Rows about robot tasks

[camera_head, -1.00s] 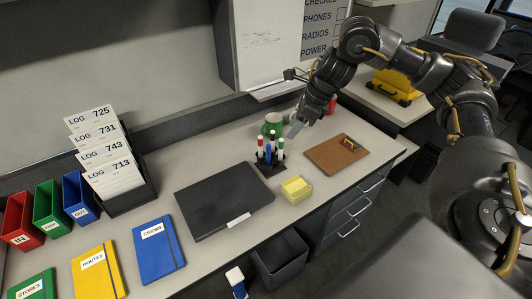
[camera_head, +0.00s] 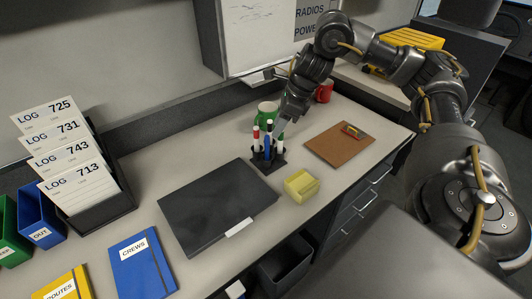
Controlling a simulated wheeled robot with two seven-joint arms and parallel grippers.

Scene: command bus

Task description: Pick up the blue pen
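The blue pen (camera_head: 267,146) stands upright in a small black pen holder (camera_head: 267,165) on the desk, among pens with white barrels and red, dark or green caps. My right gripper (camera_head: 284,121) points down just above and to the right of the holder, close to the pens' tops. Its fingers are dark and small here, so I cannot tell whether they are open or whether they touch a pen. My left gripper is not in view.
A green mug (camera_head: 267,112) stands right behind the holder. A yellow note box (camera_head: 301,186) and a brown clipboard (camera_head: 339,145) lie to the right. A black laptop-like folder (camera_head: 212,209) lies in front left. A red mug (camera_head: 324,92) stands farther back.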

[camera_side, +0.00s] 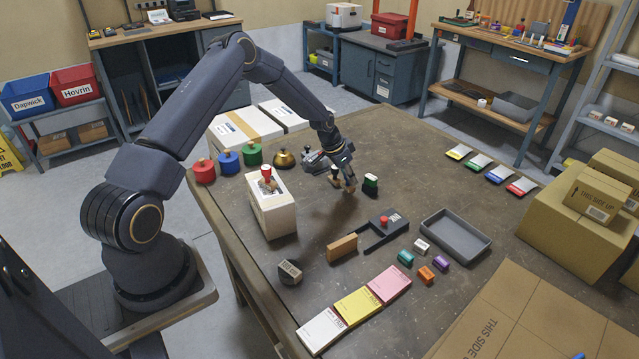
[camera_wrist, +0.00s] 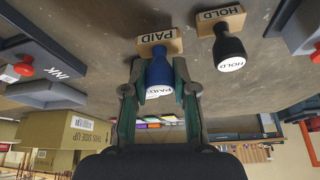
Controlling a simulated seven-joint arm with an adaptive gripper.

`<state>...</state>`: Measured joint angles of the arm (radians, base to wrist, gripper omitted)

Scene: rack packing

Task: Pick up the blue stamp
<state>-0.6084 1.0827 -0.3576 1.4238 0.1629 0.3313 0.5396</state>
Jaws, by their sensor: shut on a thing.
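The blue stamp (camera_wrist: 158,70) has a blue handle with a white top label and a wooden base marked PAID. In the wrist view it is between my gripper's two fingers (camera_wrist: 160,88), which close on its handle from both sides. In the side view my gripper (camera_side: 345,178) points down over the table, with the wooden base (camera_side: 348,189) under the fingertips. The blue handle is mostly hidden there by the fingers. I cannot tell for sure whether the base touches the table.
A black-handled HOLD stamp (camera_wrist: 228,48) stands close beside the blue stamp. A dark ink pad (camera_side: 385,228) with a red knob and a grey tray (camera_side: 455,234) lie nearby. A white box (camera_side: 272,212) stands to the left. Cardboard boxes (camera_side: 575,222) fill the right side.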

---

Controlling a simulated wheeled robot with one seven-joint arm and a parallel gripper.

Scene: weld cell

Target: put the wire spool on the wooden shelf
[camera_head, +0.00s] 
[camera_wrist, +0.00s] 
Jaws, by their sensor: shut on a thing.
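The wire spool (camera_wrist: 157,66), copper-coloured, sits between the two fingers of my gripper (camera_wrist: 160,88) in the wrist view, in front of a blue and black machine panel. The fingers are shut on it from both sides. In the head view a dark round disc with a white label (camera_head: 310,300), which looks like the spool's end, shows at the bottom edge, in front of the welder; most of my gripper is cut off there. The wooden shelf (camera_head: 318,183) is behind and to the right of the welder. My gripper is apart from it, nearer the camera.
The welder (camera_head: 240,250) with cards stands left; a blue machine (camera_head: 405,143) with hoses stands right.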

Work to do
Pick out every line of the listing containing the word "wheeled", and show those lines.

The output
Controlling a simulated wheeled robot with two seven-joint arms and parallel grippers.
Controlling a simulated wheeled robot with one seven-joint arm and a parallel gripper.

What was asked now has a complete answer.